University of Minnesota
Department of English
612-625-3363


Department of English

English in the Public Sphere: Graduate Opportunities

The Department of English’s graduate students have served as the spine of our publicly engaged undergraduate curriculum, acting as teaching assistants and instructors for a variety of courses with service learning and publishing components. Graduate students have incorporated service learning within ENGL 1501W Literature of Public Life and ENGL 3741 Literacy and American Cultural Diversity classes, composition instruction, and even Introduction to Shakespeare classes (“He’s nothing if not a fantastic social commentator”—Mitch Ogden, PhD 2008). Doctoral students also serve as the instructor for ENGL 3351 VG: Voices from the Gaps: Writing and Art by Women of Color, helping undergraduates research, write, and produce web pages for the popular VG website.

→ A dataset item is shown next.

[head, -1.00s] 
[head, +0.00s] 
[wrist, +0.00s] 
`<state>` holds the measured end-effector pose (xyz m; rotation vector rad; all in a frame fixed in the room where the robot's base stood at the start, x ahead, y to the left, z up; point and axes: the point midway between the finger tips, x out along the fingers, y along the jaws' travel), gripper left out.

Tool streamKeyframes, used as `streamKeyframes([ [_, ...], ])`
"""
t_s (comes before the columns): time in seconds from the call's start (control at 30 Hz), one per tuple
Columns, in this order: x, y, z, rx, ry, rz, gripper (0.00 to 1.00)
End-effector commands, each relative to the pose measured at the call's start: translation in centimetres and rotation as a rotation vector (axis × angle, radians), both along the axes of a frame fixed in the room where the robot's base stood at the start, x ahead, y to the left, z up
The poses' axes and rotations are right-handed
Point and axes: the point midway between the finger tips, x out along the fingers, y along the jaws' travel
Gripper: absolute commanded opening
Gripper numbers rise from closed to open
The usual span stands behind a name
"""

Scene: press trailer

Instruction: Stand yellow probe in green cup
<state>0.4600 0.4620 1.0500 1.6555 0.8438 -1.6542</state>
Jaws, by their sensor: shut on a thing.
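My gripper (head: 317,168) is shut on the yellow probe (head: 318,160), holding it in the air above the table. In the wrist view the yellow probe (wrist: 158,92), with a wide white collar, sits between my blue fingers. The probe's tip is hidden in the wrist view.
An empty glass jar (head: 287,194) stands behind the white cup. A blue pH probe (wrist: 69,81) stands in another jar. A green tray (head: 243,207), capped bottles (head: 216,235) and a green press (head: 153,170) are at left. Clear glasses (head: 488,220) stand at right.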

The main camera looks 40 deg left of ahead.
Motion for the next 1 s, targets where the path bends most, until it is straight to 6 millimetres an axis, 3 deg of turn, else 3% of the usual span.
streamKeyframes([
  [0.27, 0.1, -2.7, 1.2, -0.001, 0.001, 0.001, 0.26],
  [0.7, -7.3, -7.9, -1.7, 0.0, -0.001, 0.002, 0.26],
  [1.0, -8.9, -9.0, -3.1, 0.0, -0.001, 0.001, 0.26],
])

Graduate students have been mentored by faculty involved with public engagement, especially as TAs for ENGL 1501W and ENGL 3741 sections. First year teaching assistants receive information about public engagement pedagogy though their weekly teaching practicum. They can also review sample syllabi by clicking on the Teaching Resources link on the left navigation bar.

In addition, our MFA Creative Writing Program students are encouraged to apply for the Scribe for Human Rights Fellowship, which supports an MFA student to work with the Human Rights Program as a writer-in-residence. The Scribe learns the issues involved in the Program’s public human rights work, then uses this experience to write an article for publication for a large audience. The Human Rights Program and the Creative Writing Program inaugurated the Scribes for Human Rights fellowship in January 2006. Three Scribes have since benefited from the Fellowship.

MFA students are also encouraged to participate in the S.A.S.E. “Wings" and the Lofts inkTank programs, in which they mentor Twin Cities’ young creative writers.

In terms of our publishing programs, in 2001 MFA students founded the new media journal of the arts Dislocate. Edited and marketed entirely by its MFA student staff, Dislocate is an international journal committed to publishing high-quality work in many different styles and forms, featuring both established and emerging writers in fiction, nonfiction, and poetry. Graduate students have also assisted Creative Writing Program professor Ray Gonzalez, the editor of Luna, a journal of poetry of translation. Finally, an MFA student acts as the instructor for the ENGL 3711/3712 Literary Magazine Production Labs, in which undergraduate students create the University of Minnesota’s art and literary magazine Ivory Tower.